Abstract and abstract landscape
“Yūgen may be, among generally recondite Japanese aesthetic ideas, the most ineffable. The term is first found in Chinese philosophical texts, where it has the meaning of “dark,” or “mysterious.”
Kamo no Chōmei, the author of the well-known Hōjōki (An Account of my Hut, 1212), also wrote about poetry and considered yūgen to be a primary concern of the poetry of his time. He offers the following as a characerization of yūgen: “It is like an autumn evening under a colorless expanse of silent sky. Somehow, as if for some reason that we should be able to recall, tears well uncontrollably.”

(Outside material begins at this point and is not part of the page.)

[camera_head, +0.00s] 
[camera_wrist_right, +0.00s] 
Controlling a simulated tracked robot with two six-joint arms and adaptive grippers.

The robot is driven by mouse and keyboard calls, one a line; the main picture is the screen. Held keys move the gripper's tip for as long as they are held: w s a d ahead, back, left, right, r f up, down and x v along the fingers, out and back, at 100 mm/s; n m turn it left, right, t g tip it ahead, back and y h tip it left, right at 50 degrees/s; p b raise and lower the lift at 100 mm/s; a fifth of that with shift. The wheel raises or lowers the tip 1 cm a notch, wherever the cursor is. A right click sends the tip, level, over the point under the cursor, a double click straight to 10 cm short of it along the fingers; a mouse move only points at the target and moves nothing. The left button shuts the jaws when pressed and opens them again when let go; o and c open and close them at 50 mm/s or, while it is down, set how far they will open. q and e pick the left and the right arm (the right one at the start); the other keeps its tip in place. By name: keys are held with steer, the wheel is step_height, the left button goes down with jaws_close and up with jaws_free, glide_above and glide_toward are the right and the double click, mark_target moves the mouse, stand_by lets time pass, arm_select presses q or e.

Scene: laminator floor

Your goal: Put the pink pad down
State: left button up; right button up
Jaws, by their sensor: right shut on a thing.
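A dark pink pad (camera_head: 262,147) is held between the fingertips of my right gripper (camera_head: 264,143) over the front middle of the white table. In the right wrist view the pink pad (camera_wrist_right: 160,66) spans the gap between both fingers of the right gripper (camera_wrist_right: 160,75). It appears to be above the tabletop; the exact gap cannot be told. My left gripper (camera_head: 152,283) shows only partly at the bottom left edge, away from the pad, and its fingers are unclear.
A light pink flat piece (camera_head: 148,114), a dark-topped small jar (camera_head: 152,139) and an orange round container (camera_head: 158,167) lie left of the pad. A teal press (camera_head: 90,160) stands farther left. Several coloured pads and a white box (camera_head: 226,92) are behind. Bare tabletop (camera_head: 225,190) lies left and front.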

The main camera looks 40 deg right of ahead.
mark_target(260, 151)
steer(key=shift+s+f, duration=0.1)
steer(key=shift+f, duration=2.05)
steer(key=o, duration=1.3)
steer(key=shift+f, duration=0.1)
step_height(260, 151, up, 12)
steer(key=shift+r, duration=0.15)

Another characterization helpfully mentions the importance of the imagination: “When looking at autumn mountains through mist, the view may be indistinct yet have great depth. Although few autumn leaves may be visible through the mist, the view is alluring. The limitless vista created in imagination far surpasses anything one can see more clearly” (Hume, Nancy G., ed., 1995, Japanese Aesthetics and Culture: A Reader, Albany: State University of New York Press, pag. 253-254)” in: https://plato.stanford.edu/entries/japanese-aesthetics/#5
An abstract painting is a landscape. Maybe you have to make some effort to see it, but it is a landscape in one way or another. My landscapes are abstract and my abstract paintings are landscape. Landscapes of the mind, of the soul or of imagination.

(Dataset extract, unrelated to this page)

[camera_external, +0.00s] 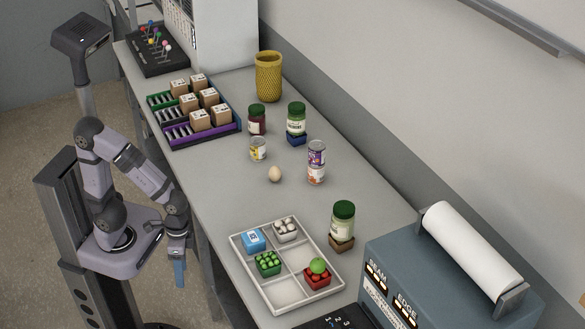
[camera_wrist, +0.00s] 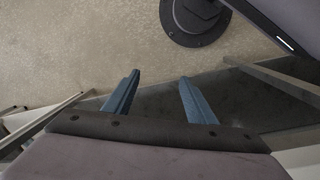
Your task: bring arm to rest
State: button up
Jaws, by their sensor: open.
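My gripper (camera_external: 179,272) hangs low beside the near long edge of the grey table, off the tabletop, with its blue fingers pointing down. In the wrist view the two blue fingers of my gripper (camera_wrist: 160,92) stand well apart with nothing between them. Below them the wrist view shows the floor (camera_wrist: 80,45) and dark structure. My arm is folded close above its own base. No thing is held.
The table (camera_external: 215,215) carries a divided tray (camera_external: 262,303) with small boxes, jars, cans, an egg (camera_external: 274,174), a yellow woven cup (camera_external: 268,78) and racks of cartons (camera_external: 199,118). A blue-grey machine with a white roll (camera_external: 470,255) stands at the right. Floor left of my arm is clear.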

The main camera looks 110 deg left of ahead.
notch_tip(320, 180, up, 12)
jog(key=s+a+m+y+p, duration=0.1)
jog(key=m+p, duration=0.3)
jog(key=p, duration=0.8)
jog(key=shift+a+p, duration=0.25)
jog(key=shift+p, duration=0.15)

A mountain in a misty surrounding – with clouds covered, fog everywhere, is not a mountain anymore at the first sight. You see something that remember you of a mountain, but if you don’t know that there a mountain is painted, the possibility is great that you doesn’t see one. You see only the colours, not the forms. And you can experience the feeling this picture gives you. The Japanese idea Yūgen perfectly express this mysterious way of experience.You feel more than you see, something is awaken in you, maybe like some feeling of melancholy. You can feel it with your body (German: Leib) and soul. The soul is the most important part of this experience. You can feel sad, happy, delighted and so on…But there is no special reason for it. It happens to you seeing the picture, experiencing the painting.
When my paintings gives this kind of feelings I’m satisfied. They work. Abstract paintings can become impressive – see the work of Mark Rothko. He is a good example of abstract painting where the paintings have an effect on the spectator.
Using sumi-e, a Japanes technique to paint landscapes and situations, this sumi can have a special effect in observing what you see. It is charactaristic in a special way. It shows you the impression of the artist – not a real landscape, but an abstraction.
This provides a great openess – to paint, to imagine and to experience what you are seeing. It is a kind of freedom in finding and giving meaning. Maybe your soul is touched. That is allright.